By Gamer_152 13 Comments
While I’d like the budding game designers out there to consider the advice I’ve laid out in these blogs, don’t by any means take these posts to be a comprehensive guide for game design. I wrote these posts to be but the tip of the iceberg; the jumping-off point for those who wanted some guidance on how and where to develop game design skills. On the road to becoming a good game designer you’ll consume masses of information about many different subjects, but there are a number of sources I recommend very highly for the study of game design specifically.
I’ve already mentioned Gamasutra which is a very well written site focusing on the video game industry itself and even has its own specific section for game design. The articles are often lengthy but that shouldn’t be a problem for anyone prepared to read the amount a game designer has too.
The blog Design Reboot, while not widely recognised, is one I’ve found to be an interesting resource for in-depth looks at the world of game design.
This one is actually more of a viewing material than a reading material but The Escapist’s series of videos Extra Credits provides short but valuable looks at the various aspects of video games. There are many video series on the internet talking about modern video games but Extra Credits approaches games with a very designer-oriented perspective and a wonderful understanding of game design.
The book ‘ Patterns in Game Design’ by Staffan Bjork and Jussi Holopainen can be a useful resource for game designers, although it should be noted that it’s more of a list of possible elements to add to your game than a book teaching how to design games on the whole. It’s a very dry work and really serves as a sort of dictionary for game designers.
I feel obliged to comment on ‘ A Theory of Fun for Game Design’ by Raph Koster as I referenced it at the start of this series of blogs. While it’s written by a game designer, the book is less about directly learning how to design games, and more about learning about the concept of fun and how it relates to games. It’s still an excellent read for those looking for a game designer’s perspective on how fun works.
Although I can’t vouch for the quality of the book myself ‘ Rules of Play: Game Design Fundamentals’ by Eric Zimmerman and Katie Salen has earned itself a good reputation, and the way I see it anything written by Zimmerman has to be of some considerable worth. For a quick peek at what it presents you can check out the Wikipedia page on it.

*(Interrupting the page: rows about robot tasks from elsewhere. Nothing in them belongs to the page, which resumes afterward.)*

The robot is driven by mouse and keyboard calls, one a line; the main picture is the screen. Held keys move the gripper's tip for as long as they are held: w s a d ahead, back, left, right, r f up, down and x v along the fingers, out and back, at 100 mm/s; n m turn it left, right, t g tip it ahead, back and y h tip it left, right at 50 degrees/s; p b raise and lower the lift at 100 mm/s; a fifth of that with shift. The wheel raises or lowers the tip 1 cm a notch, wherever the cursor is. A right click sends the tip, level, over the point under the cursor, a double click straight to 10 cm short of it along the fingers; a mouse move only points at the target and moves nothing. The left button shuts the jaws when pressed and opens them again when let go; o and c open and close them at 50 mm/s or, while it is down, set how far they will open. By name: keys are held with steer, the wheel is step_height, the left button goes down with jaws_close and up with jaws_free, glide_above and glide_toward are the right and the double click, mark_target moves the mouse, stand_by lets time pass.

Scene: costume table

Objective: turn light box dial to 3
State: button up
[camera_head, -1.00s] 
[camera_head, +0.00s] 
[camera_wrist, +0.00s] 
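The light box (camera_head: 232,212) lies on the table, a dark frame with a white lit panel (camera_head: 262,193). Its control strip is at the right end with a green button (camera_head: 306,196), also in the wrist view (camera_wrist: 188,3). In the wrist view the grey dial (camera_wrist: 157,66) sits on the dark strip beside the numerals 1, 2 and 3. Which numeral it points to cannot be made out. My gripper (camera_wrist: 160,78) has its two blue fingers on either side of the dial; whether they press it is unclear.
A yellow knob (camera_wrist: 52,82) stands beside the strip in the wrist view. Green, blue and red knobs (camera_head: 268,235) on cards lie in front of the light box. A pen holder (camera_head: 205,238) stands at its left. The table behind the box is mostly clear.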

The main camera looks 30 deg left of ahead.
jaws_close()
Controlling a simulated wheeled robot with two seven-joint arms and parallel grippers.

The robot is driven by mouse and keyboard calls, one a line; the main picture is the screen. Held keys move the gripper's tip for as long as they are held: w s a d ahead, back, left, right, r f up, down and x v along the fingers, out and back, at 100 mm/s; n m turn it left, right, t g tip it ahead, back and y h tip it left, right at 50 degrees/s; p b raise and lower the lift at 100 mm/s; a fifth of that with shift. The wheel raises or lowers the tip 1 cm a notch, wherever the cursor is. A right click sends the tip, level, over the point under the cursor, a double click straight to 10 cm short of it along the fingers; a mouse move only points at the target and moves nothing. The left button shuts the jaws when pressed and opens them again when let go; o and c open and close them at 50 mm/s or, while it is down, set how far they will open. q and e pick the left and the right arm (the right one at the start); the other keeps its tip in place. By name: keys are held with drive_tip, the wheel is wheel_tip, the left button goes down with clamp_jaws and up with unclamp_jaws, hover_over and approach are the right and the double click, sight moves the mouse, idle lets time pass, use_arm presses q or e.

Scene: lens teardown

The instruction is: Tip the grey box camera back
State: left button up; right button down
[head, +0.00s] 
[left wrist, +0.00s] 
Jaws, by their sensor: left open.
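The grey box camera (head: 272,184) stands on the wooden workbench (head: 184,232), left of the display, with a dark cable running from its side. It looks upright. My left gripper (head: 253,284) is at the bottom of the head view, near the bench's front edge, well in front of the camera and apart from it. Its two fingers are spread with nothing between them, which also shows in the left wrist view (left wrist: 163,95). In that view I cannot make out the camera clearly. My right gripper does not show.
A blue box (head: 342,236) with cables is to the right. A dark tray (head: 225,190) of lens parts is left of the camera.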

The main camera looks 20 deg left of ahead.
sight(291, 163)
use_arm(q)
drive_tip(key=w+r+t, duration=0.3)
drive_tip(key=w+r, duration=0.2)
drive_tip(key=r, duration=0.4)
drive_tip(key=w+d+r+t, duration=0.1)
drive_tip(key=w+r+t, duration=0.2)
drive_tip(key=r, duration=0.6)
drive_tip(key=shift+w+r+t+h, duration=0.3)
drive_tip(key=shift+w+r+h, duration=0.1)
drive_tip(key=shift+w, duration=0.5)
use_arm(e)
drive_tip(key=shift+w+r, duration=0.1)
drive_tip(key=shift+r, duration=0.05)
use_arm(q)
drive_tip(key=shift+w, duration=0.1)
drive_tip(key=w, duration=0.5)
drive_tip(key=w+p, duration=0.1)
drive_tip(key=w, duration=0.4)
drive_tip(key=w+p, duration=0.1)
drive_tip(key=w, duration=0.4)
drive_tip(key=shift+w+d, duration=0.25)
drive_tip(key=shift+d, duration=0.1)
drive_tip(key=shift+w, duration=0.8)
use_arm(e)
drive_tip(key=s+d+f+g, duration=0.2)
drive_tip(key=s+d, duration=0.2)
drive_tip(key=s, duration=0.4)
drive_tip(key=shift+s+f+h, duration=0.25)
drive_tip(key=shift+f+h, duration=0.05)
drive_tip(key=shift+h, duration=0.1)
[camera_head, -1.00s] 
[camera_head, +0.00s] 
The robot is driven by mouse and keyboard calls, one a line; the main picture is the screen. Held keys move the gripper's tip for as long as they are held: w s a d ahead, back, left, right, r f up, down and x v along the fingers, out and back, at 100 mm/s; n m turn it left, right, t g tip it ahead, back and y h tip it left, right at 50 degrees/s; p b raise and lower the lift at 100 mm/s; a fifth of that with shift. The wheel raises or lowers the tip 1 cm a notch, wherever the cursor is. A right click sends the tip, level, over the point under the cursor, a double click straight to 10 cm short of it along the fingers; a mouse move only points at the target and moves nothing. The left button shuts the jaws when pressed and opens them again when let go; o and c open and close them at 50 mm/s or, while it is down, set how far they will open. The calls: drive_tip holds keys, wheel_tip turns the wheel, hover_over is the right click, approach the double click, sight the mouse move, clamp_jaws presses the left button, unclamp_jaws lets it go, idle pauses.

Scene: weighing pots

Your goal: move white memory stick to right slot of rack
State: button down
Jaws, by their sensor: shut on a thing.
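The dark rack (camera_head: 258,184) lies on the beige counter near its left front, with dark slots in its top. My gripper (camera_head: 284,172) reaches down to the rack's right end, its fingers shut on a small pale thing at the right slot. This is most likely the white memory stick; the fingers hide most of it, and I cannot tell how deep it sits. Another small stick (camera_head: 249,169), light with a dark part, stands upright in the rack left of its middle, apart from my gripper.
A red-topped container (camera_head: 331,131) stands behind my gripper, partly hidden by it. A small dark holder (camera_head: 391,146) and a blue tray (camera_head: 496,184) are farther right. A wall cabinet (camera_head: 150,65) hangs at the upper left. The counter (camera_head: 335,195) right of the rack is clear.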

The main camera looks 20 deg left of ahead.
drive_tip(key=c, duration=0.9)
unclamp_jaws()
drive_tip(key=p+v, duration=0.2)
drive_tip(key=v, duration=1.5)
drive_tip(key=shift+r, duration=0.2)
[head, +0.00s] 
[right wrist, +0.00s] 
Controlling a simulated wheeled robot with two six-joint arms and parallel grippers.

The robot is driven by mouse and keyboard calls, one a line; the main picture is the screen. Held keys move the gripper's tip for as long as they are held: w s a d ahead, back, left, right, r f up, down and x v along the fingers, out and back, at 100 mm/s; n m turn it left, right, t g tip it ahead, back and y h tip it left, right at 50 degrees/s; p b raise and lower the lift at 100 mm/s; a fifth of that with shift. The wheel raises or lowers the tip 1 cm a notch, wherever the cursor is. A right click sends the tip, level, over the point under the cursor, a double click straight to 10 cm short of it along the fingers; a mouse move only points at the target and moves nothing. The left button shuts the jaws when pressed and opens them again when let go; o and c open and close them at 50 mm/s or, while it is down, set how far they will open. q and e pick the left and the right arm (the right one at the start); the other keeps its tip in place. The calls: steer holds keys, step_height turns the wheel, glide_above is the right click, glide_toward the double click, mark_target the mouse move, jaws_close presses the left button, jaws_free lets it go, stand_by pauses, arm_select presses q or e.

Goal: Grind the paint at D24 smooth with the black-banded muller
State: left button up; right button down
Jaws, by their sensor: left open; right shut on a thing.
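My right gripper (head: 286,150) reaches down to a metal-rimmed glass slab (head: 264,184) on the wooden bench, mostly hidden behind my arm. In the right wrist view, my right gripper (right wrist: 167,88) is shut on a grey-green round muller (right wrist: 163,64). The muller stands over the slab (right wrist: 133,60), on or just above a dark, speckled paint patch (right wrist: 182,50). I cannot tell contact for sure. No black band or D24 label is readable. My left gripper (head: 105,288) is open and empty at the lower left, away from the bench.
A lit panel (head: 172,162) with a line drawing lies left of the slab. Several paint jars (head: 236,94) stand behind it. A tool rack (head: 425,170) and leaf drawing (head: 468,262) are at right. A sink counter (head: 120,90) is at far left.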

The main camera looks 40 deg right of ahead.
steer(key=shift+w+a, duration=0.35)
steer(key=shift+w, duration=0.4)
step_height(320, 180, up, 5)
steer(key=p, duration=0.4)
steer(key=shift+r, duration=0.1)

The one book that I feel I must praise above all others though is ‘ The Art of Game Design: A Book of Lenses’ by Jesse Schell. I have some considerable difficulty summarising why this book is so noteworthy as I feel as though I could gush about it for page after page. Every time I read this book I came away inspired, it really is like a Bible of game design. Schell displays an amazingly in-depth knowledge of the grinding cogs behind video games, as well as a great understanding of the creative process in general. The book also aims to teach the reader of 100 different perspectives Schell has developed for looking at the games they’ve created. I really can’t recommend this enough.
A Final Summary
We’ve gone through a lot of information over the past few blogs and it might all be a bit much to take in so as we wind down I think now is a good time to recap and summarise what you need to do to be a game designer:
- Look at what game design is really about and decide whether it’s actually for you.
- Research the “essential” subjects.
- Always be learning and experiencing new things.
- Love game design.
- Always be practising game design.
- Find and follow a viable path to the job of game designer.
- Keep a good portfolio.
- Make friends with other game developers.
- Always be on the lookout for jobs.
- Read up on game design.
Duder, It's Really Over
This brings us to the conclusion of this series of blogs. I’d like to sincerely thank all of you who’ve read and commented on these blogs as I have put a considerable amount of time and effort into writing them. When I started working on these blogs I originally intended them to be a single blog I’d upload to the site, and didn’t envisage them turning into the 6,800+ words that they eventually grew into, but I hope you’ve enjoyed all of it. I’d also like to thank my friend NinjaDuckie who helped proof-read and give feedback on the earlier drafts of these blogs, and Dudeglove who showed me Design Reboot. Good luck, have game design.